Trump happy if North Korea doesn't test weapons; peace deal a possibility

Trump happy if North Korea doesn't test weapons; peace deal a possibility
People stand next to a billboard promoting the upcoming DPRK-USA summit between North Korea and the U.S., along a street in Hanoi, Vietnam, February 23, 2019. Photo by Reuters/Athit Perawongmetha

U.S. President Donald Trump said he would be happy as long as North Korea maintains its pause on weapons testing when they hold their second summit this week.

The two leaders will meet in Hanoi on Wednesday and Thursday, eight months after their historic summit in Singapore, the first between a sitting U.S. president and a North Korean leader.

The two leaders pledged to work toward the complete denuclearization of the Korean peninsula, but their vague agreement has produced few results and U.S. Democratic senators and security officials have warned Trump against cutting a deal that would do little to curb North Korea’s nuclear ambitions.

As Kim made his way across China by train for the summit, North Korean state media warned Trump on Sunday not to listen to U.S. critics who it said were disrupting efforts to improve ties.

Trump, speaking in Washington on the eve of his departure for Vietnam, said he believed he saw eye to eye with Kim and that they had developed "a very, very good relationship".

"I’m not in a rush. I don’t want to rush anybody," Trump said.

"I just don’t want testing. As long as there’s no testing, we’re happy."

North Korea conducted its last nuclear test, its sixth, in September 2017. It last tested an intercontinental ballistic missile in November 2017.

The Trump administration has pressed the North to give up the nuclear weapons program, which combined with its missile capabilities, pose a threat to the United States, before it can expect any concessions.

But in recent days, Trump has signaled a possible softening, saying he would love to be able to remove sanctions if there is meaningful progress on denuclearization.

Limited deal?

South Korea’s Yonhap news agency said the two sides might agree to declare a formal end to the 1950-1953 Korean War at the summit.

The war ended in a truce, not a treaty, and the North has long called for a treaty to end it.

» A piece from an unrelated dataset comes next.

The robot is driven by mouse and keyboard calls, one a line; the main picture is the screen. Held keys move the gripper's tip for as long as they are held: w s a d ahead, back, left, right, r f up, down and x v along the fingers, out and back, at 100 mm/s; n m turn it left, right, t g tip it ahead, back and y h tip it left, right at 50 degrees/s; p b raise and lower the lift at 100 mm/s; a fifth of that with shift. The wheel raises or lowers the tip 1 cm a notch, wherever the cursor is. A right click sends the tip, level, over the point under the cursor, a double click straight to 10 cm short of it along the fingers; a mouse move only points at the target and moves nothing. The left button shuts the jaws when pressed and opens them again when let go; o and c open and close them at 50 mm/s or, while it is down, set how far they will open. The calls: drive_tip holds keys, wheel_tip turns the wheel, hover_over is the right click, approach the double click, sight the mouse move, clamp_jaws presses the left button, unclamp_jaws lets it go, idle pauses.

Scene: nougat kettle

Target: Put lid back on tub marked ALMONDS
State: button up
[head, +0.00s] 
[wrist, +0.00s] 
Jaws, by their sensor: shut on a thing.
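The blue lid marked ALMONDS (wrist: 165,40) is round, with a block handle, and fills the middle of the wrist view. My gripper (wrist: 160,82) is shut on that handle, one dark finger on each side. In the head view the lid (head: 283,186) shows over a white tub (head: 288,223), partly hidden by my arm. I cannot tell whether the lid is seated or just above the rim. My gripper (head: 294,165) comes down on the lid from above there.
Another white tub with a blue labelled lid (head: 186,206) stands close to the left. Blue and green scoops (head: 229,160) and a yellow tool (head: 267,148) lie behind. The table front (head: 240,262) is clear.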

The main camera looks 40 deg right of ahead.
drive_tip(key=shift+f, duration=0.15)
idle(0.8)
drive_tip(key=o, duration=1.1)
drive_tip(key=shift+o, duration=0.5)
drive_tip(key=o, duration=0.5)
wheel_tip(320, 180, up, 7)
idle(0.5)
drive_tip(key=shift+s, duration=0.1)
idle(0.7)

It also wants security guarantees.

The United States has for years demanded North Korea’s complete, verifiable and irreversible denuclearization, before any concessions could be granted.

North Korea denounced that stance as unilateral and "gangster like."

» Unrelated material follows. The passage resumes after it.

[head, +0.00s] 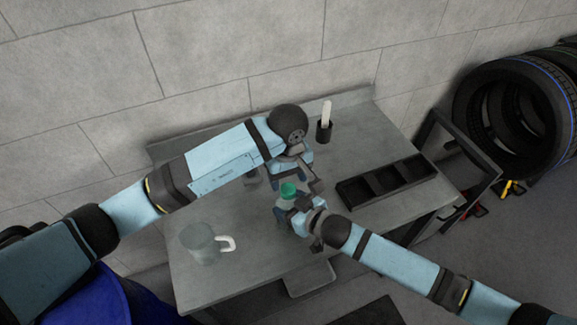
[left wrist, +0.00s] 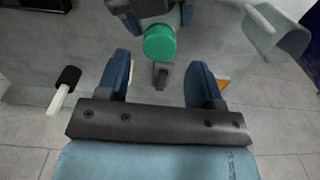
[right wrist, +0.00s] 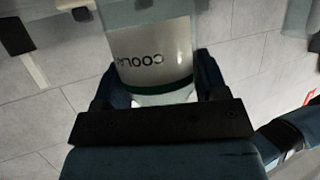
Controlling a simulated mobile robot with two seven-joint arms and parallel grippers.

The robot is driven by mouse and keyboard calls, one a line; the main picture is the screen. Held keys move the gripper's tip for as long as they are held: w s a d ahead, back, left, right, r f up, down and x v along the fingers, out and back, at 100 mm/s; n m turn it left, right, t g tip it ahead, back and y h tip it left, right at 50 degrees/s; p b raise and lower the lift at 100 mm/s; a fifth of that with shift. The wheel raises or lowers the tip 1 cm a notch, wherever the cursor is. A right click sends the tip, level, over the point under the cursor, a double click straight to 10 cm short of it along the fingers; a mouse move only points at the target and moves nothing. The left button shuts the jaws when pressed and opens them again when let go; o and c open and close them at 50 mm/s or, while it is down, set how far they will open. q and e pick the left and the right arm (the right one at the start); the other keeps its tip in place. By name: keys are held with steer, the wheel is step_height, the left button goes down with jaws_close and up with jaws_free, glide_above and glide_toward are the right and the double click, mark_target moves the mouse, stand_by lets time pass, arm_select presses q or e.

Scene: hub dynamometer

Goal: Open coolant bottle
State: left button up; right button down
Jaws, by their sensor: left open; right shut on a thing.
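The coolant bottle has a green cap (head: 288,189), near the middle of the grey table in the head view. Its pale body (right wrist: 155,50) shows in the right wrist view with a label reading "COOLA", the rest out of sight. My right gripper (right wrist: 160,75) is shut on the bottle's body, one finger on each side. My left gripper (left wrist: 160,62) is open above the cap. In the left wrist view the green cap (left wrist: 159,41) lies about midway between the fingers, slightly beyond their tips, with clear gaps on both sides.
A translucent pitcher (head: 198,240) with a white handle stands at the table's front left. A black compartment tray (head: 362,202) lies at right. A black cup (head: 324,132) holding a white-handled thing stands at the back. Tyres (head: 520,105) are beyond the table.

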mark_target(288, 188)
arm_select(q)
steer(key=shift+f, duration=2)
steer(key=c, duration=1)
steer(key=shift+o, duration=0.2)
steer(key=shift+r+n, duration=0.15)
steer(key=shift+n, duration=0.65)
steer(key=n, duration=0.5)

Trump’s latest comments would appear to support speculation his administration is open to seeking a limited deal at the summit.

Officials in Washington and the South Korean capital, Seoul, have said discussions have included allowing inspectors to observe the dismantlement of North Korea’s Yongbyon nuclear reactor and opening U.S.-North Korea liaison offices.

Declaring an end to a technical state of hostilities that has existed since the 1950s, and allowing some inter-Korean projects like opening a tourism zone in North Korea were other possibilities.

Few details of Kim’s trip to Vietnam had been announced until early on Sunday, when North Korean state media confirmed he had left Pyongyang by train, accompanied by senior officials as well as his influential sister, Kim Yo Jong.

The Rodong Sinmun newspaper, the official mouthpiece of the ruling Worker’s Party, said on Monday the entire nation received news of the leader’s long foreign trip with "countless excitement and thrill".

"Our people wish the Dear Marshal will come back safely from a long foreign visit, following his trail in our minds day and night," the newspaper said

Kim’s train passed through the central Chinese city of Wuhan at around 7 a.m. (2300 GMT on Sunday), Yonhap news agency reported on Monday.

That would put it on track to arrive in Vietnam by early Tuesday.